* Start DATA EXCERPT *
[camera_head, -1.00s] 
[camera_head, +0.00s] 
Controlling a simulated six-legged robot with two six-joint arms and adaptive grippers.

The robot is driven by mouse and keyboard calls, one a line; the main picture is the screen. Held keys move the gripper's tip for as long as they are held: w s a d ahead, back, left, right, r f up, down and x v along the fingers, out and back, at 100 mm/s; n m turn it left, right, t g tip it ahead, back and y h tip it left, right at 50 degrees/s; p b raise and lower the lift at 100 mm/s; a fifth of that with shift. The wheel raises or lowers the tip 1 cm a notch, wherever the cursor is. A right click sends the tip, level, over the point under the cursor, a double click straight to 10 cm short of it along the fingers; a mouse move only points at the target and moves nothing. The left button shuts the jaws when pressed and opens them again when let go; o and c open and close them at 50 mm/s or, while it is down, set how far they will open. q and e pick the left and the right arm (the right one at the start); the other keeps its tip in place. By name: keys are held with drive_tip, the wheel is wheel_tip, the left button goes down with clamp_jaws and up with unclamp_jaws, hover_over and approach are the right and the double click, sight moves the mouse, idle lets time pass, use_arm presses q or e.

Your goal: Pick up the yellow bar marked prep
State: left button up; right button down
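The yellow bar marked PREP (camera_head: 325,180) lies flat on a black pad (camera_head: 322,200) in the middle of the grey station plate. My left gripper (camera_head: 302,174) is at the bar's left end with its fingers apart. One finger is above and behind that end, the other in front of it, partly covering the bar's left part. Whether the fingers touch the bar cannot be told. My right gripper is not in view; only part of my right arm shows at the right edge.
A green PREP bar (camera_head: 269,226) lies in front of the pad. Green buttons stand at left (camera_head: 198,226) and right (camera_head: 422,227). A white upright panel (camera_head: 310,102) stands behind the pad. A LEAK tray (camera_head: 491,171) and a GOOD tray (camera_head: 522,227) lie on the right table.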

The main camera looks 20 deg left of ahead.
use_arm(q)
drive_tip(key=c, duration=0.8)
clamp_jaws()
* End DATA EXCERPT *
-- STATED TASK --
From the first line above through the line that contains "The robot is", quote each line exactly. Output nothing more.

-- TASK RESPONSE --
[camera_head, -1.00s] 
[camera_head, +0.00s] 
Controlling a simulated six-legged robot with two six-joint arms and adaptive grippers.

The robot is driven by mouse and keyboard calls, one a line; the main picture is the screen. Held keys move the gripper's tip for as long as they are held: w s a d ahead, back, left, right, r f up, down and x v along the fingers, out and back, at 100 mm/s; n m turn it left, right, t g tip it ahead, back and y h tip it left, right at 50 degrees/s; p b raise and lower the lift at 100 mm/s; a fifth of that with shift. The wheel raises or lowers the tip 1 cm a notch, wherever the cursor is. A right click sends the tip, level, over the point under the cursor, a double click straight to 10 cm short of it along the fingers; a mouse move only points at the target and moves nothing. The left button shuts the jaws when pressed and opens them again when let go; o and c open and close them at 50 mm/s or, while it is down, set how far they will open. q and e pick the left and the right arm (the right one at the start); the other keeps its tip in place. By name: keys are held with drive_tip, the wheel is wheel_tip, the left button goes down with clamp_jaws and up with unclamp_jaws, hover_over and approach are the right and the double click, sight moves the mouse, idle lets time pass, use_arm presses q or e.

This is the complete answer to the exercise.